As diferentes faces da traição
Introdução:
O
livro de Salmos é o mais lido de toda a bíblia. Sua forma literária é atraente,
atualizada, contemporânea e fácil de compreensão, mas acima de tudo, possui um
fator de muita atração: em todos os demais livros temos a sensação de que Deus
está falando conosco, mas neste, somos nós falando com Deus. Por isto alguns
definem este livro como psicoteológico, isto é, a teologia dele se imiscui com
as dores e angustias de nossa alma. Não é em vão que, dos 150 Salmos, 64 deles
são considerados salmos de lamentos: pessoas com dores na alma estão
desabafando diante de Deus.
Este
salmo pertence a classe dos salmos de lamento, contendo passagens de belezas
líricas e piedosa devoção, e de uma angústia avassaladora e desesperadora.

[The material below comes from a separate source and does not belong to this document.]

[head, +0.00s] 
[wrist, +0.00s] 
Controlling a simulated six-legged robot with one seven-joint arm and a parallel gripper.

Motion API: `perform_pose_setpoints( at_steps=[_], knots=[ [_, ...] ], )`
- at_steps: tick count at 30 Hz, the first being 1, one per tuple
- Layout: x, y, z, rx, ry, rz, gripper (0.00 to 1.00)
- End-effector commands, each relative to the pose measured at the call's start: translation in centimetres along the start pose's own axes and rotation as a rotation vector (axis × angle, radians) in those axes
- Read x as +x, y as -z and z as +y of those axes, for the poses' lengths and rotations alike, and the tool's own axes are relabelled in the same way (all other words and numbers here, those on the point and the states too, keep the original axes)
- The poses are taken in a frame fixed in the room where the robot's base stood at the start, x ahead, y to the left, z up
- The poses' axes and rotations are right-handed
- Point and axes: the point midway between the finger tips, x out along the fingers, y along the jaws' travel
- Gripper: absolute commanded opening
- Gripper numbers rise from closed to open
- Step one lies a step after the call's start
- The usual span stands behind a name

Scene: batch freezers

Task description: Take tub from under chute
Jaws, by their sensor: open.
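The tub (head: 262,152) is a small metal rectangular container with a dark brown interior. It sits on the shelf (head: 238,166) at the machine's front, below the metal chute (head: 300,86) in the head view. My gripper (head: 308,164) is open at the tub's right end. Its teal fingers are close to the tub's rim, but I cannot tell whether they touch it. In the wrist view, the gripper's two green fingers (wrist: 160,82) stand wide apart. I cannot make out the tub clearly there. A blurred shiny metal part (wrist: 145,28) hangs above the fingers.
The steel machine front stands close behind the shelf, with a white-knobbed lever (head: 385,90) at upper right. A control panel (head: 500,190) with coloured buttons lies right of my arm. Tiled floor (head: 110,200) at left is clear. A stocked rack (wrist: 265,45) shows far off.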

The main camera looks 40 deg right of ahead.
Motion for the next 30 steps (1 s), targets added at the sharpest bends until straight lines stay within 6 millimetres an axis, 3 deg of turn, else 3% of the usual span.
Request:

Salmo didático que tem como finalidade precípua o ensino, e é uma oração, como
podemos ver nos versículos iniciais. Ele foi escrito por Davi, num dos momentos
mais angustiantes de sua vida.
Absalão,
seu filho, nunca teve uma relação muito bonita com ele. Além de ser um príncipe
de uma beleza surreal, era também de uma ambição sem limites. Não sendo o
primogênito, restava-lhe pouca chance de assumir o trono, que era o seu desejo
claro. Acima de tudo isto, envolveu-se numa trama familiar profunda. Para
proteger sua irmã Tamar, ele matou o outro irmão, Amnon, sucessor imediato ao
trono.
Seu
carisma, beleza e ambição se tornaram uma obsessão para este jovem. Num golpe
de estado, conseguiu destronar seu próprio pai, expulsá-lo do trono e assumir a
direção de Israel, ainda que de forma muito passageira, já que logo em seguida,
numa batalha entre os insurgentes e o rei, ele foi executado de forma patética,
pendurado pelo cabelo nos ramos de um carvalho, enquanto fugia no meio da
guerra e foi executado pelos soldados de Davi.
Davi
escreveu este salmo justamente no meio de todo este tsunami. Era seu filho,
amado, quem o ameaçava de morte. Como lidar com a realidade quando somos
desapontados pelas pessoas mais inesperadas e apunhalados pelas costas por pessoas
de nossa confiança? O que fazer quando somos traídos?
O
salmo pode ser dividido em algumas partes:
- Sua oração e lamento
- O levantamento do problema
- Sua resposta emocional
- Sua resposta final e a busca de
soluções.
Orando...
Este
salmo é uma oração, não apenas o tipo de oração que normalmente fazemos. Sua
oração se transforma em súplica, que
é um tipo de oração acompanhado de muita emoção e angustia. Súplica é uma
oração feita com lágrimas. Quando nossa dor torna-se visceral.
Tenho
percebido que nem sempre nossa oração é assim... na maioria das vezes ela é
superficial e nunca assume uma dimensão de quebrantamento e dor. Muitos homens
na bíblia oraram desta forma. A oração de Jesus foi tão intensa que se tornou
em sangue.
Davi
está perplexo e perturbado, e por isto clama a Deus para que não se esconda de sua face. Já teve o
sentimento de que Deus “se escondeu” e não pode ser encontrado?
O problema...
Basta
uma leitura mais atenta do texto para vermos qual é o quadro emocional de Davi.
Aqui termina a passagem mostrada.